As explained in the R&R, and not objected to by the Plaintiff, this case presents a new Bivens context. The R&R correctly proceeds to conduct the special factors analysis, which the Plaintiff objects to on moral grounds. But the test announced in Egbert is the binding precedent that this Court is obligated to follow.
This Court similarly finds, as the R&R explains in greater detail, that there are special factors counseling hesitation and which indicate the Judiciary is less equipped than Congress to weight the costs and benefits of allowing this damages action to proceed. This analysis is in line with the Fourth Circuit's decision in Tate v. Harmon, 54 F.4th 839 (4th Cir. 2022). Thus, as the R&R explains in more detail, the Plaintiff has failed to state a claim upon which relief may be granted.
IV. CONCLUSION
The Court has reviewed the Plaintiff's objections and finds no basis for sustaining any of them.

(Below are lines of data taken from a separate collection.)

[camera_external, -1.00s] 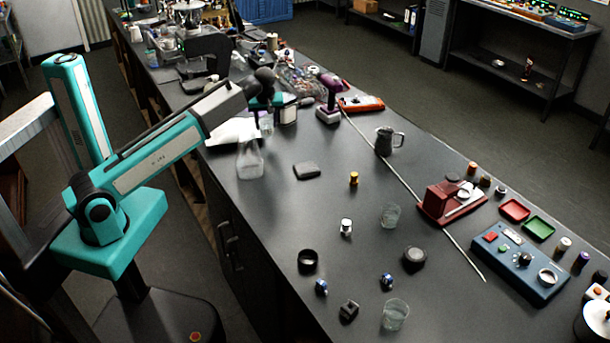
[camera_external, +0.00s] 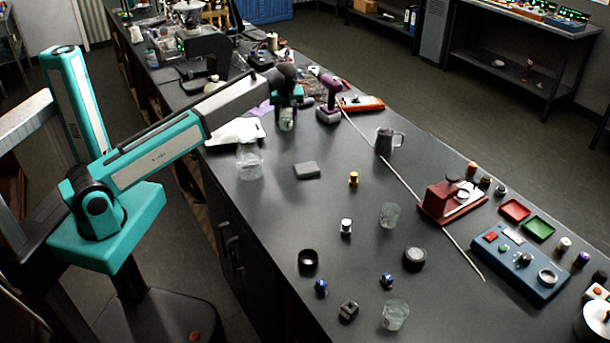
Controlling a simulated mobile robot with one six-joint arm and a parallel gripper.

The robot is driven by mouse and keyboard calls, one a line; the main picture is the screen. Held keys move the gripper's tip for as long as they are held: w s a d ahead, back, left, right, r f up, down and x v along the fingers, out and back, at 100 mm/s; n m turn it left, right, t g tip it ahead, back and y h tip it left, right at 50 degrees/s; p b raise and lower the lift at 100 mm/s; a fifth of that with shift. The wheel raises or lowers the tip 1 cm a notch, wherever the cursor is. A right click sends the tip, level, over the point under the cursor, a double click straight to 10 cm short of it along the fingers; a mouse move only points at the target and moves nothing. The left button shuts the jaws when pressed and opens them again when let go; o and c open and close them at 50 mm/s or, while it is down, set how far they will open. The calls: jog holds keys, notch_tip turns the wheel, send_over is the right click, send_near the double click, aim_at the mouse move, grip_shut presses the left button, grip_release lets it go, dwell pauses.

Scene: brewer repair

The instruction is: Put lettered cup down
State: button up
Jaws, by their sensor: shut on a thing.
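My gripper (camera_external: 287,107) is above the far-middle part of the dark bench, pointing down, shut on a small pale cup (camera_external: 287,121). The cup looks upright. Its lettering is too small to read, and the gripper hides its upper part. I cannot tell whether the cup's bottom touches the bench (camera_external: 262,215).
A clear glass flask (camera_external: 249,162) and white paper (camera_external: 234,131) are left of the cup. Clear bench surrounds the block.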

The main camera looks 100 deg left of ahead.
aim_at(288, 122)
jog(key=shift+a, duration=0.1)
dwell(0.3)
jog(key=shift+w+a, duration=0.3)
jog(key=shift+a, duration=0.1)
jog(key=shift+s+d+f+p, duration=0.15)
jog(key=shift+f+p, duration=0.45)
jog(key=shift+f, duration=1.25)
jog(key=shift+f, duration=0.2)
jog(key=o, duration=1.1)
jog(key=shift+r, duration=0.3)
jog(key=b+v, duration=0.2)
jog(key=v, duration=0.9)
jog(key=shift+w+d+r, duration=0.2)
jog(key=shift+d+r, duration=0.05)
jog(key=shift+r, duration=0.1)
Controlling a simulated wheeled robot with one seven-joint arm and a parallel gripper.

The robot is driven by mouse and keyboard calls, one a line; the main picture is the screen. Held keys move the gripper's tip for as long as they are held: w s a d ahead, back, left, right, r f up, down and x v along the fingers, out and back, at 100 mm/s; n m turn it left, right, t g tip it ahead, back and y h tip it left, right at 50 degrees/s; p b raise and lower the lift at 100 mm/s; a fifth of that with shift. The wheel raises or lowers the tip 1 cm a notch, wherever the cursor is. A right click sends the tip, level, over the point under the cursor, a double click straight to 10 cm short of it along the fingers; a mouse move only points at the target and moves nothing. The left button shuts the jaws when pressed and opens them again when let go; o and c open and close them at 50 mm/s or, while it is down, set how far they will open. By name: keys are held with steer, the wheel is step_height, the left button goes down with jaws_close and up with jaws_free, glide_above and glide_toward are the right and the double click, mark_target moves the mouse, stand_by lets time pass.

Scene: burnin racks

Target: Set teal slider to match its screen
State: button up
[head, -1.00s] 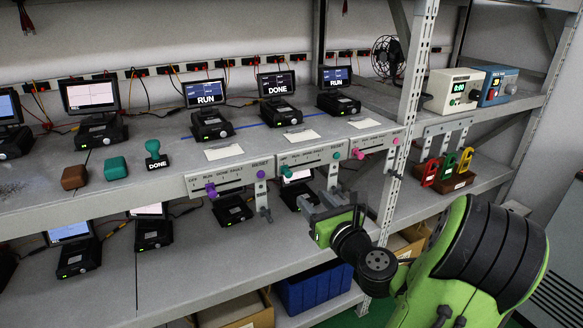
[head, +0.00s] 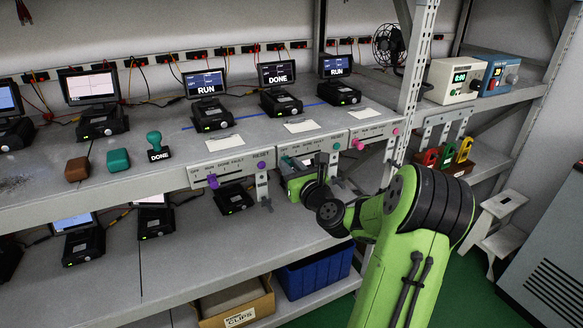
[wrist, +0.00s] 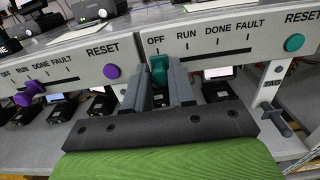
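The teal slider knob (wrist: 159,69) sits at the OFF end of its slot on the middle panel (wrist: 225,42), labelled OFF, RUN, DONE, FAULT. The screen above that panel (head: 276,73) reads DONE in the head view. My gripper (wrist: 161,80) is open, with one finger on each side of the knob. The gap to the fingers is narrow, and I cannot tell whether either one touches it.
A teal RESET button (wrist: 294,42) is at the panel's right end. The purple slider (wrist: 29,93) and purple RESET button (wrist: 111,71) are on the left panel. The pink-knobbed panel (head: 372,133) is to the right. A DONE stamp (head: 155,146) stands on the shelf.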

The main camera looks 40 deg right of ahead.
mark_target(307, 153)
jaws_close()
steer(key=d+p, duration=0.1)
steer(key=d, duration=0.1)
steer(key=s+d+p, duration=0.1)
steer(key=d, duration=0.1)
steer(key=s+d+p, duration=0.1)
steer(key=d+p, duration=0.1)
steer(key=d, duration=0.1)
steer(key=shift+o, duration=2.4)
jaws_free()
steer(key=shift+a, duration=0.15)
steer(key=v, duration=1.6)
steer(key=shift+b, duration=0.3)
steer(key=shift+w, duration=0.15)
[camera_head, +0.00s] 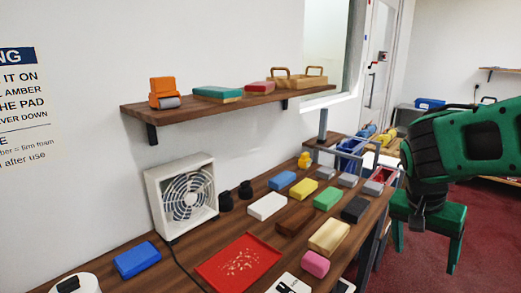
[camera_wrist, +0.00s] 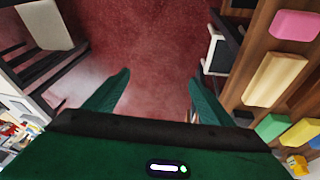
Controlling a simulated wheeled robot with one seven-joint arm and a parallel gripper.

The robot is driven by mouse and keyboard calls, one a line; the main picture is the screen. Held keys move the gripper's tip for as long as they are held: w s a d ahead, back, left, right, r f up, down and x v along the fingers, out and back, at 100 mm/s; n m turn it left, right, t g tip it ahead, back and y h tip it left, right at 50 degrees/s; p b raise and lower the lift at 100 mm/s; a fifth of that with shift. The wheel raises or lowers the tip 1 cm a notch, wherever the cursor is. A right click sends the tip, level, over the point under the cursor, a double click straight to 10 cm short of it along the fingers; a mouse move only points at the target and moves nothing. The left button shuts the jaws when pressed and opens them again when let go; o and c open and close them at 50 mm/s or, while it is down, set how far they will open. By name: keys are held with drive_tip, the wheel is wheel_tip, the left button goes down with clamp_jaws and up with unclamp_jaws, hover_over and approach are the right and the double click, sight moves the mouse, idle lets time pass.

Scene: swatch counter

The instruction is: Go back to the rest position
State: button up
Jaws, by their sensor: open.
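My gripper (camera_head: 426,256) is at the right of the head view, on the end of my green arm. It hangs out beyond the right edge of the wooden counter (camera_head: 205,259), over the red floor. In the wrist view, the two green fingers of my gripper (camera_wrist: 158,88) stand wide apart. Only red floor shows between them, so it is open and empty. It touches nothing that I can see.
Colored blocks, among them a pink one (camera_head: 315,263) and a tan one (camera_head: 329,236), lie on the counter with a red tray (camera_head: 239,265) and a white fan (camera_head: 181,196). A wall shelf (camera_head: 229,108) hangs above. Open floor (camera_wrist: 150,40) lies under my gripper.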

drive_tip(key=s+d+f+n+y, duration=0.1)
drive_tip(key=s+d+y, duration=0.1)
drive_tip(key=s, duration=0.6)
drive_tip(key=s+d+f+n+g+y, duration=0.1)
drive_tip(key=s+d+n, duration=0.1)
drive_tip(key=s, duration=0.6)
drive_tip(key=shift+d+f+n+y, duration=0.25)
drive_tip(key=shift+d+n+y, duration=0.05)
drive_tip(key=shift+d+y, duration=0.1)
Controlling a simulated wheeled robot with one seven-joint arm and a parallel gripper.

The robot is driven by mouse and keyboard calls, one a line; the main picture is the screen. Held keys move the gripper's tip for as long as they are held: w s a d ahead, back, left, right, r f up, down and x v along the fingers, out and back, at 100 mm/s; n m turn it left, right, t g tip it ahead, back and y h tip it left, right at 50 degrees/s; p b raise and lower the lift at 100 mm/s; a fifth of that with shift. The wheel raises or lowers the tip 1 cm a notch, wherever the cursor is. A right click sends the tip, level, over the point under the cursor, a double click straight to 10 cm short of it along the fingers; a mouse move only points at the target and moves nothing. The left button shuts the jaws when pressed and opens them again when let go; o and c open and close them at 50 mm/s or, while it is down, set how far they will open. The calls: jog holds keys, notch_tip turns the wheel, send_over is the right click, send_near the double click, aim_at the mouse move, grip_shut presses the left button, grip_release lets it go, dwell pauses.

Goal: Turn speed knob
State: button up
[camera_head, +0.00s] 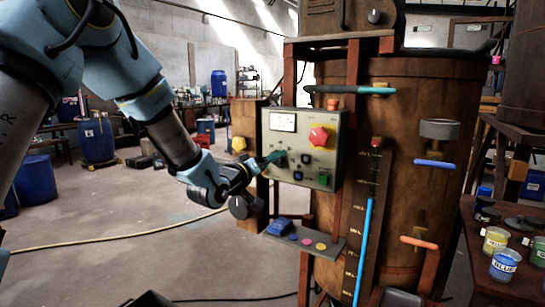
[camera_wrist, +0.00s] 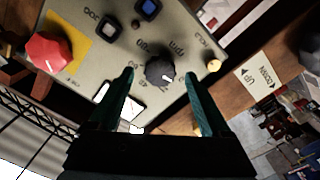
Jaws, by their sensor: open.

Therefore, the Plaintiff's Objections to the R&R are OVERRULED.
The Court incorporates the R&R by reference. Specifically, to the extent it has not been explicitly stated herein, the Court adopts and incorporates the facts, legal analysis, and conclusions provided in the Magistrate Judge's 23-page R&R.
Accordingly, finding that Magistrate Judge Trumble's R&R carefully considers the record and applies the appropriate legal analysis, it is the opinion of this Court that Magistrate Judge Trumble's Report and Recommendation [ECF No. 120] should be, and is, hereby ORDERED ADOPTED for the reasons more fully stated therein.
The Defendants' Motion to Dismiss is GRANTED. ECF No. 94. Thus, the Plaintiff's Amended Complaint is DISMISSED WITH PREJUDICE. This case shall be stricken from the Court's active docket.
The Clerk of Court is DIRECTED to transmit copies of this Order to all counsel of record and to the pro se Plaintiff via certified mail at his last known address.